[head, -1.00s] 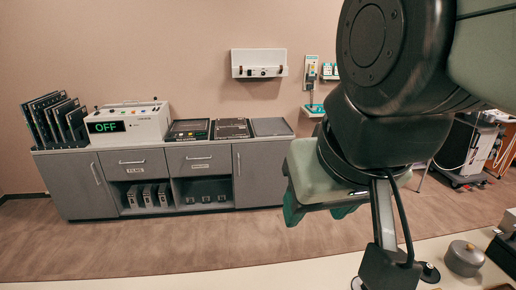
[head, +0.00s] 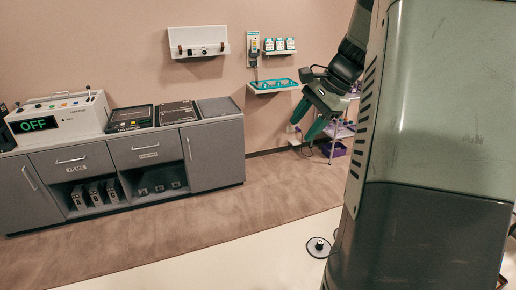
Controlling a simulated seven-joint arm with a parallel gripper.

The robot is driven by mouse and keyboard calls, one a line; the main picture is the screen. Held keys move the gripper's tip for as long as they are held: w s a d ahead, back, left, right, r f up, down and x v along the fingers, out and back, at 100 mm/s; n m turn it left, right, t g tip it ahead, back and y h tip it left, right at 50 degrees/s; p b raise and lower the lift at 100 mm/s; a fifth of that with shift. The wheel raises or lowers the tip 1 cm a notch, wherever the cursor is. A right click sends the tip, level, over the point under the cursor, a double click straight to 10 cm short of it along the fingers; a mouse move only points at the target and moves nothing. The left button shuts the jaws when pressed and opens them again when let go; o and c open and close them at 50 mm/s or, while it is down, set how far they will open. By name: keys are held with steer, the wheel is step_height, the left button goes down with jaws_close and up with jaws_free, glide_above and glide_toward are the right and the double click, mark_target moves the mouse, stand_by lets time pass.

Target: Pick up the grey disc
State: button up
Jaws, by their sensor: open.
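I cannot make out a grey disc for certain in the head view now. My gripper (head: 303,129) has two green fingers, spread apart and pointing down. It is empty and in the air in front of the back wall, well above and apart from the dark piece. My large arm link covers the right side of the view and hides what lies behind it.
A grey cabinet (head: 217,155) stands at left, bearing a white device (head: 60,116) reading OFF and flat dark panels. A small wall shelf (head: 273,86) with a teal tray is behind my gripper. A cart with purple bins (head: 333,149) is partly hidden. The brown floor between is clear.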

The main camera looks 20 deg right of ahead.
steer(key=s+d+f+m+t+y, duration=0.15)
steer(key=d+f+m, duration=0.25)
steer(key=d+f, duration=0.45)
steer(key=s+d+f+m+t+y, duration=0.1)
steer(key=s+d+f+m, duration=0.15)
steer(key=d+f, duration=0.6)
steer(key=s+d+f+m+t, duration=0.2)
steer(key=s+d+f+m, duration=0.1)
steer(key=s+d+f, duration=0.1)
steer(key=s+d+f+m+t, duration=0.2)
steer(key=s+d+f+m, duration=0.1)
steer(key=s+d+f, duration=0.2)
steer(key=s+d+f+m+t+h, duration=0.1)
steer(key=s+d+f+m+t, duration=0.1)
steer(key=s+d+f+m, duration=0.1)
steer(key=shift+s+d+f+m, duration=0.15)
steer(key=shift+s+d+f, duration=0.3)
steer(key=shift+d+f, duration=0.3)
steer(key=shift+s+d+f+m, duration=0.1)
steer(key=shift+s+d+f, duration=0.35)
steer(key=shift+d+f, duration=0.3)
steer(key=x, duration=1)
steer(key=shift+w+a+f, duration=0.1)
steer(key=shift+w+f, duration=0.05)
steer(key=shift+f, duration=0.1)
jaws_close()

----

**WHAT TO WORK ON**
Repeat, exactly and in full, each line from the start of the data to the line that contains "Controlling a simulated". Pictures do not go in.

**REPLY TO THE TASK**
[head, -1.00s] 
[head, +0.00s] 
Controlling a simulated seven-joint arm with a parallel gripper.

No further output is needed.